また、非特許文献1とは異なる等価フィッサイル係数を求める方法として、例えば、核種組成が異なる2つのケースに対して反応度が等価となるMOX燃料棒平均富化度をそれぞれ予め求め、求めるべき2つの等価フィッサイル係数を未知数とした連立一次方程式を解くことで、等価フィッサイル係数を求めるものが特許文献2に開示されている。

さらに、特許文献3には、等価フィッサイル係数を求める方法として、直接計算によって核種組成と必要濃度の相関を数点求め、それらをフィッティングすることにより反応度係数を求めるものが開示されている。

なお、等価フィッサイル法とは、ウラン及びPu原料物質の同位体組成が与えられた時に、適正な反応度を与えるPu富化度を数式によって求めるものである。即ち、各種同位体が混在するMOX燃料について、原料物質の各同位体の反応度価値をPu239に換算し、Pu239とU238のみからなる仮想的MOX燃料に変換したときの等価Pu239富化度をE239とすると、あるMOX燃料についてのウラン及びPuの同位体組成とPu富化度ε(Put富化度:{(全Pu+Am241)/(全Pu+Am241+全U)}×100(重量%)が与えられれば、E239 =εΣiαiηi+(100−ε)Σiβiηi・・・非特許文献1の基礎式(1)からE239が計算で求められる。

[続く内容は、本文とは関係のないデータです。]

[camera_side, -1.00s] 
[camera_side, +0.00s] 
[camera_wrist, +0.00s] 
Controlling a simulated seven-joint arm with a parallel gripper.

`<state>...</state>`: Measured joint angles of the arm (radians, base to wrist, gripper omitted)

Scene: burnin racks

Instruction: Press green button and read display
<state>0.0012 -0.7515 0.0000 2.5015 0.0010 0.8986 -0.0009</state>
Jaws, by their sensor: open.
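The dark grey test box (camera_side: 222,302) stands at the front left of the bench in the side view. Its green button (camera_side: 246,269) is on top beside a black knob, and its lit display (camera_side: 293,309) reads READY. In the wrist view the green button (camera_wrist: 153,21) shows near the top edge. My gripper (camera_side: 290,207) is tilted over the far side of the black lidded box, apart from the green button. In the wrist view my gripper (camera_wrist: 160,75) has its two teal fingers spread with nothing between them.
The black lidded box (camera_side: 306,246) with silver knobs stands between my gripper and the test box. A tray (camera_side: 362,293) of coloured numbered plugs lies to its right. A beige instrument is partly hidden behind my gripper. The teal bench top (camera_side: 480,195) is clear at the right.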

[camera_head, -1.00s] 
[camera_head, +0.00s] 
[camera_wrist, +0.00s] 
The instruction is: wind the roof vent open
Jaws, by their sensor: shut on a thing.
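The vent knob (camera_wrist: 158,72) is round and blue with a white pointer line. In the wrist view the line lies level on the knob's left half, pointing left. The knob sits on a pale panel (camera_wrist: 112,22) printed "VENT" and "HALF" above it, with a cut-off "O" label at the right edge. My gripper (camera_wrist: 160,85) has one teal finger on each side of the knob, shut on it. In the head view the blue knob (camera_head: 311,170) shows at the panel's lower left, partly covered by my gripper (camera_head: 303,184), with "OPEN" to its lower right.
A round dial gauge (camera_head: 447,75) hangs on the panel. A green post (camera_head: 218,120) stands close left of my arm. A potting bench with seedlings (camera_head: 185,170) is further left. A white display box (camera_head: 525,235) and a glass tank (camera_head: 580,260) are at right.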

ここで、αiはPu同位体組成(全Pu+Am241に対する重量割合)、βiはU同位体組成(全Uに対する重量割合)、ηiは各同位体のPu239等価係数(Pu及びUの同位体核種の反応度価値をPu239に換算する係数、等価フィッサイル係数)である。

そこで、与えられた原料物質のウラン及びPuに対してMOX燃料が適正な反応度を持ち得るようにPu富化度を決定する場合には、代表的な同位体組成を持つMOX燃料について適正な反応度と成るPu富化度を求めて該MOX燃料のE239を計算し、これを定数として定めれば、与えられた原料物質の同位体組成において、E239が定められた値となるようにPu富化度εを決定する。この場合に用いられる非特許文献1の基礎式(2)に対して、標記は異なるが等価な式(1)を以下に示す。

上記式(1)により、MOX燃料の反応度が適正値となるようにPu富化度εを決定することができる。この際に必要な等価フィッサイル係数Cを求める方法として、非特許文献1の7頁には「各同位体濃度の寿命初期値変化に対する無限増倍率の変動を分析・整理することにより決定」するとある。具体的な求め方の手順は、非特許文献1には何ら記載がないが、概ね図27のフローチャートで示すような手順によるものと考えられる。即ち以下の手順である。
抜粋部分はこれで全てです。